Sowohl der Kommissionsentwurf als auch der Vorschlag des Parlaments sieht vor, dass bei der Feststellung der Haftung die Sicherheits- und Verhaltensregeln am Ort und Zeitpunkt des schädigenden Ereignisses zu berücksichtigen sind, unabhängig davon welches Recht anzuwenden ist. So sollen zum Beispiel die Verkehrsvorschriften des locus delicti auch dann beachtet werden, wenn die Ausnahme des gemeinsamen gewöhnlichen Aufenthaltsortes anzuwenden ist. Diese Vorschrift zählt zu den wenigen, die sich auch im geltenden ungarischen IPR zu finden sind. Die Regel versteht sich als eine Selbstverständlichkeit, und die ungarischen Gerichte haben mit der Anwendung dieser Vorschrift eigentlich keine Probleme gehabt. Da diese Sonderbehandlung der Sicherheits- und Verhaltensregeln in die Theorie in der Form von "local data" Eingang gefunden hat, werden die genannten Regeln nicht als Recht, sondern als Fakten behandelt. Im geänderten Vorschlag kommt das in Art.14. klar zum Ausdruck. Trotz der faktischen Einstufung sollten jene Regeln meiner Meinung nach immer von Amts wegen ermittelt und angewandt werden.

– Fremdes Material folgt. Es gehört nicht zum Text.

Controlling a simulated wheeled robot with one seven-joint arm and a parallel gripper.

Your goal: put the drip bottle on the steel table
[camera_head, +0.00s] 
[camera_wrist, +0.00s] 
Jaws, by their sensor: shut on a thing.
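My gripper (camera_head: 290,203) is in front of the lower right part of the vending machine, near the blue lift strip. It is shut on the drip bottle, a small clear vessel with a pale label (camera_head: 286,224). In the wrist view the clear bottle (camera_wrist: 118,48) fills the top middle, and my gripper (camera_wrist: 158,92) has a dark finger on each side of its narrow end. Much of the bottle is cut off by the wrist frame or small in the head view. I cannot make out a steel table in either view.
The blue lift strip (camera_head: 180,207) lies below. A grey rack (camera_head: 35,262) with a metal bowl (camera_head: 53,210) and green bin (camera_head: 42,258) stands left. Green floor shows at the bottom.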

Der Ausschluss des Renvoi gemäss Art. 20. des Kommissionsentwurfes ist logisch. Möchte man ein einheitliches Kollisionsrecht schaffen, kann dem Renvoi kein Raum gelassen werden. Die Kommission beruft sich auch auf Art. 15. des Römischen Übereinkommens. Dabei sollte man bemerken, dass bei der Rechtswahl die Freiheit der Parteien im Prinzip auch die Anerkennung der Rück- und Weiterweisung hätte ermöglichen können, es wurde aber anders entschieden. Da im geänderten Vorschlag bei Binnensachverhalten die Anwendung des Haager Übereinkommens ausgeschlossen ist, entfällt der einzige mögliche Grund der Zulassung vom Renvoi, das im Falle einer fehlenden Einheit der Kollisionsnormen zur Entscheidungsharmonie beitragen kann.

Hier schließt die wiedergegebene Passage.